Maybe. (laughs) I’m consumed with music and art, so unless someone functions with that engine, there’s not a lot there.

It’s amazing, though, that you were able to create Turbulent Indigo in the midst of the break-up with Joni.

That was the pearl that came out of a lot of angst and difficulty. 

And then to be nominated and win Album of the Year.

It was a complete long shot that we won. There were some extremely commercially successful records that we were up against that year, and we were both shocked that we won. It was wonderful.

And then we went to the Grammys that year with our respective boyfriend and girlfriend. The way we handled the whole process by still working together on records and still maintaining a friendship was kind of a bold experiment. There was an undercurrent certainly of tension (at the Grammys), but we got through it.
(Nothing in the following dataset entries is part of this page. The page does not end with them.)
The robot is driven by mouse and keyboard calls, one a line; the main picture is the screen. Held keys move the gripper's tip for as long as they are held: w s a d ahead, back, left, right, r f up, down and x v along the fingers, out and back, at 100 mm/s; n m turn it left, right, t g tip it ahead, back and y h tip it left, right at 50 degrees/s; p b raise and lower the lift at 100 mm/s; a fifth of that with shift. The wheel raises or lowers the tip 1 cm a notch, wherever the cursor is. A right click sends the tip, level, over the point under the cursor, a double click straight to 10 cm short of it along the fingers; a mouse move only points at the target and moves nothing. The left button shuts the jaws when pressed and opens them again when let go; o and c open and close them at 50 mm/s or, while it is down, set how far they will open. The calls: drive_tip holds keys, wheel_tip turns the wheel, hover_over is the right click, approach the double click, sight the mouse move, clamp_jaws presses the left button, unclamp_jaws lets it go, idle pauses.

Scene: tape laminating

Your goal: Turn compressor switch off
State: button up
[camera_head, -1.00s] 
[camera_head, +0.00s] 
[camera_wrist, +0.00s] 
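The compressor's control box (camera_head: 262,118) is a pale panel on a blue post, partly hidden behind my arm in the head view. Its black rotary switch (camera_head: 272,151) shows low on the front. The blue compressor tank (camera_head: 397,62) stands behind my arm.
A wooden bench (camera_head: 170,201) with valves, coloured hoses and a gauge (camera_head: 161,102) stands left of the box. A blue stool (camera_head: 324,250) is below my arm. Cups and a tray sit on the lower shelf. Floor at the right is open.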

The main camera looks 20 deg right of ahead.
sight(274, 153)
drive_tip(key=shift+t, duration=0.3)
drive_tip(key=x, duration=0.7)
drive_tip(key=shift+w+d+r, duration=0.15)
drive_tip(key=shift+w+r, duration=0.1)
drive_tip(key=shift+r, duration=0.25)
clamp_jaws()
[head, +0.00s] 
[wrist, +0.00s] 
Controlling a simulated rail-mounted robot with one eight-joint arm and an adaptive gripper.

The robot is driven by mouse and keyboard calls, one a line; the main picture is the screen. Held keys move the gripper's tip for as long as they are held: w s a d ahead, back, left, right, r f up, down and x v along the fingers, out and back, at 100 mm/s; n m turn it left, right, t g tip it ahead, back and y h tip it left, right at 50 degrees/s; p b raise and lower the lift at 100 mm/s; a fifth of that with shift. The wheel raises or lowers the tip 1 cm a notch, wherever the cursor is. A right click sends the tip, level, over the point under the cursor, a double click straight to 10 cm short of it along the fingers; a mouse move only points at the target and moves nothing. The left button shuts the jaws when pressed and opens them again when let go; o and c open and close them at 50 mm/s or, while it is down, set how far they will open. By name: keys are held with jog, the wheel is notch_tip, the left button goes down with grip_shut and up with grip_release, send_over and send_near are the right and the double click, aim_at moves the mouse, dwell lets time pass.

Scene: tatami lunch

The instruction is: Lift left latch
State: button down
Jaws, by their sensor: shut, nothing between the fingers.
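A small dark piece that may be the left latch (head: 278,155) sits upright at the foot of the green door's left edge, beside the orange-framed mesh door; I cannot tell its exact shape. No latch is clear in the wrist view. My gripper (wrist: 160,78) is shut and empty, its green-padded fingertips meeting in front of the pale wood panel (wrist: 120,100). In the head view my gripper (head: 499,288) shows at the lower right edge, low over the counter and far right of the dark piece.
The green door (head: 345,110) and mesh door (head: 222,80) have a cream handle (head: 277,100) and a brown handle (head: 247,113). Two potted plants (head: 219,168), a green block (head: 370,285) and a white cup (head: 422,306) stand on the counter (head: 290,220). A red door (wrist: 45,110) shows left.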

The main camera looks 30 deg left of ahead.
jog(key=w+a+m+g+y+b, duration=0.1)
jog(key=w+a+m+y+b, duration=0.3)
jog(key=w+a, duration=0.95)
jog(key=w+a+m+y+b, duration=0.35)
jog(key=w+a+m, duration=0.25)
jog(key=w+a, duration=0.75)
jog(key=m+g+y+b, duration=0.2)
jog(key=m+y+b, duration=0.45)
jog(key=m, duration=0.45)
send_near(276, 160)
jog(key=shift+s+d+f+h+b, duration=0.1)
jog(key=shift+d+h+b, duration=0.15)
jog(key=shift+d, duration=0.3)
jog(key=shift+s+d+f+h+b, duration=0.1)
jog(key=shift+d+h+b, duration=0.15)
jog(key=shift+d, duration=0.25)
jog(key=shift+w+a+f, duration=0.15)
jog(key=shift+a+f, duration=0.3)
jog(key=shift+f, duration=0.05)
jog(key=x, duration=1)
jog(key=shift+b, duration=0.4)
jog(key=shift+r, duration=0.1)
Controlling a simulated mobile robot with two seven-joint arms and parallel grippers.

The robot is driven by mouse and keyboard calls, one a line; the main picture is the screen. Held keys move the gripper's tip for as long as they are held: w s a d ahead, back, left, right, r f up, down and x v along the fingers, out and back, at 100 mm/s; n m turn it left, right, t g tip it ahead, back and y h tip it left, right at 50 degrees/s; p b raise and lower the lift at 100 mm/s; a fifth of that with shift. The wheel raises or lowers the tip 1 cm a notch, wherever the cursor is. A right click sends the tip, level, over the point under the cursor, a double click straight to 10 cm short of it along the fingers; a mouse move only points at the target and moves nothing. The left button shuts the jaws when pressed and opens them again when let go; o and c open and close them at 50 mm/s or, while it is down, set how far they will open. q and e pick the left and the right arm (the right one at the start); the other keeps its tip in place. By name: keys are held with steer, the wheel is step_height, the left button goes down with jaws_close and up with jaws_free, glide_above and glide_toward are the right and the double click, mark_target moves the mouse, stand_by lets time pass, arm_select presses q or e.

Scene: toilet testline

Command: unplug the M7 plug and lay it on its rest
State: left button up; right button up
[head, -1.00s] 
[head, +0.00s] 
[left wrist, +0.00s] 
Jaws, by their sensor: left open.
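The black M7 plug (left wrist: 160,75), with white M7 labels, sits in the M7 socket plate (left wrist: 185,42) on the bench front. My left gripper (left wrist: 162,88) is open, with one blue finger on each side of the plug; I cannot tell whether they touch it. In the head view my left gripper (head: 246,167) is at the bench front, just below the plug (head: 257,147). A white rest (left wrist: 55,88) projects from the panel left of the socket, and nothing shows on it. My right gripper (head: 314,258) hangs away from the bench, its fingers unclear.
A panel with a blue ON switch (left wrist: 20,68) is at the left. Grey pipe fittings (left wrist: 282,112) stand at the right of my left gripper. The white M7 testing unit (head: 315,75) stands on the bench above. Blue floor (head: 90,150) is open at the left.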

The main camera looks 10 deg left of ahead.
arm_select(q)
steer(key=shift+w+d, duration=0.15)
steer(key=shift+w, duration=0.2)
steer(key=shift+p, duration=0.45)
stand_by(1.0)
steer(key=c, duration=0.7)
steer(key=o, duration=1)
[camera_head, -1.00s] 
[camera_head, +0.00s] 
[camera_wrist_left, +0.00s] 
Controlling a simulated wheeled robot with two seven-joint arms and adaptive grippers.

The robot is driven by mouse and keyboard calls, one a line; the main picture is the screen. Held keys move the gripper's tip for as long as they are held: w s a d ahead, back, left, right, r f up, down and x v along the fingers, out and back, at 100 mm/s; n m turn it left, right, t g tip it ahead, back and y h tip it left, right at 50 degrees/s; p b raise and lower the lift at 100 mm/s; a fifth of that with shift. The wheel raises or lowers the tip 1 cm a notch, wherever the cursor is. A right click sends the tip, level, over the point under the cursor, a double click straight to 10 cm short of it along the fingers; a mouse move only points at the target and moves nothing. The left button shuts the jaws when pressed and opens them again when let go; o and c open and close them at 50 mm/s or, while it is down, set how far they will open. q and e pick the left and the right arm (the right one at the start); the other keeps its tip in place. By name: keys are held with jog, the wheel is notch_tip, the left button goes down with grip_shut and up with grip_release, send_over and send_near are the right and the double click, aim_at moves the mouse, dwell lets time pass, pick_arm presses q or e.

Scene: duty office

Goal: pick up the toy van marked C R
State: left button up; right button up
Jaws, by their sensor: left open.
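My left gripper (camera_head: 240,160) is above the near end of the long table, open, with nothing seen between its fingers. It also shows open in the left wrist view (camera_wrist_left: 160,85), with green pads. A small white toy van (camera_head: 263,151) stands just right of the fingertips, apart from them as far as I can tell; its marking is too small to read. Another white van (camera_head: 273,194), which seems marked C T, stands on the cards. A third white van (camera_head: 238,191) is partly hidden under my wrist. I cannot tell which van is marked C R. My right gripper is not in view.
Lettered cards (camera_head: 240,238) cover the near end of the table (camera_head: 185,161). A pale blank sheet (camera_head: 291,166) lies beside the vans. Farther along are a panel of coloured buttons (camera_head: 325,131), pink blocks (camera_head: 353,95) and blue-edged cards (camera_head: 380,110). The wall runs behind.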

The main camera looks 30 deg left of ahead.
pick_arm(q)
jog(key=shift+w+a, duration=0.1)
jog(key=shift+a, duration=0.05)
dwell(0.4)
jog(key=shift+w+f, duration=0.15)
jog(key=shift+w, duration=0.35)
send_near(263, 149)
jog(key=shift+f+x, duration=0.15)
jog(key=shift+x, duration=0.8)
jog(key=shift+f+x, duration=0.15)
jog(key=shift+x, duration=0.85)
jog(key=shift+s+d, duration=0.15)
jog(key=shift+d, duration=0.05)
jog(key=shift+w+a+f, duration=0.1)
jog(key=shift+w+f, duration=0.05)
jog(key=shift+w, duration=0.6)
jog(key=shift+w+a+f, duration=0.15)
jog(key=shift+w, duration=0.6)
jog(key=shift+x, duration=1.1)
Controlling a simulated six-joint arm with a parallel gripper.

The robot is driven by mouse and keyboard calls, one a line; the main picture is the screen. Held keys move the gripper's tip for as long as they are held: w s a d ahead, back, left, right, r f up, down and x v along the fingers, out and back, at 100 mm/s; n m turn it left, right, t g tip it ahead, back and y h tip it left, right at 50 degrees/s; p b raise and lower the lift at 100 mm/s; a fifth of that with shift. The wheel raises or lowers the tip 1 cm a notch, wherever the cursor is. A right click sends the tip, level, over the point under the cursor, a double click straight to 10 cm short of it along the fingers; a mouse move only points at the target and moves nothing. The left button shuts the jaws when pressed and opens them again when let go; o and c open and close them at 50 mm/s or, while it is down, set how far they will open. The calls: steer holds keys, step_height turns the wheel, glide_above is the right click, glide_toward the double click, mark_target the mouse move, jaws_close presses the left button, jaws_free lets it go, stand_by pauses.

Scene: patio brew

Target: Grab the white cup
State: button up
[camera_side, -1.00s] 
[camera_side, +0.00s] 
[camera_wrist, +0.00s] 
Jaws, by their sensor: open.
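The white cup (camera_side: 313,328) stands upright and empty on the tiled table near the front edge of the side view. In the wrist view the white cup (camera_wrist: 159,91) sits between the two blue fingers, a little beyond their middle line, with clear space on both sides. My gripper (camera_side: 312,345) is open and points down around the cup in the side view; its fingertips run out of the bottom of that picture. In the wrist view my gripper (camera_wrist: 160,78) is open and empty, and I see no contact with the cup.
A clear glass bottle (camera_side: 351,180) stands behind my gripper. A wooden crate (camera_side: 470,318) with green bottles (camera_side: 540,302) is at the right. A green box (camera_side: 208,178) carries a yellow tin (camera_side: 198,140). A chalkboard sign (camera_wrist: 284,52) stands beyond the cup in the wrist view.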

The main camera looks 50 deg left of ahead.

What’s the greatest lesson you’ve learned in the studio?

You have to be ready to sacrifice anything, including your best idea where you’ve already gone through congratulating yourself on cracking the code of the universe. You’ve worked for three days on this specific problem in the arrangement and you’ve found the miracle, but you have to be ready to toss it if it doesn’t make you feel something.

Another thing is, you don’t get any points for being just correct. You get all the points for making something that will resonate with people so strongly that it makes then stop and look at themselves, or the world, in a different way. You get no points for being correct or polite.

And what is on the slate for this year?

I just finished a collection of Jacques Brel songs and always was a Jacques Brel fan, but it deepened my admiration for his work. I am starting a record with a woman named Kandace Springs that Don Was asked me to do for Blue Note, another record with Melody Gardot, and I’m about to embark on producing a record for these people who are creating a musical about the Grateful Dead. I’ve never done a Broadway soundtrack record, so that should be fun.

Back to full-circle. You continue to stay so busy.

I feel very fortunate. Music is the lens through which I look at the world. I would be doing it no matter what.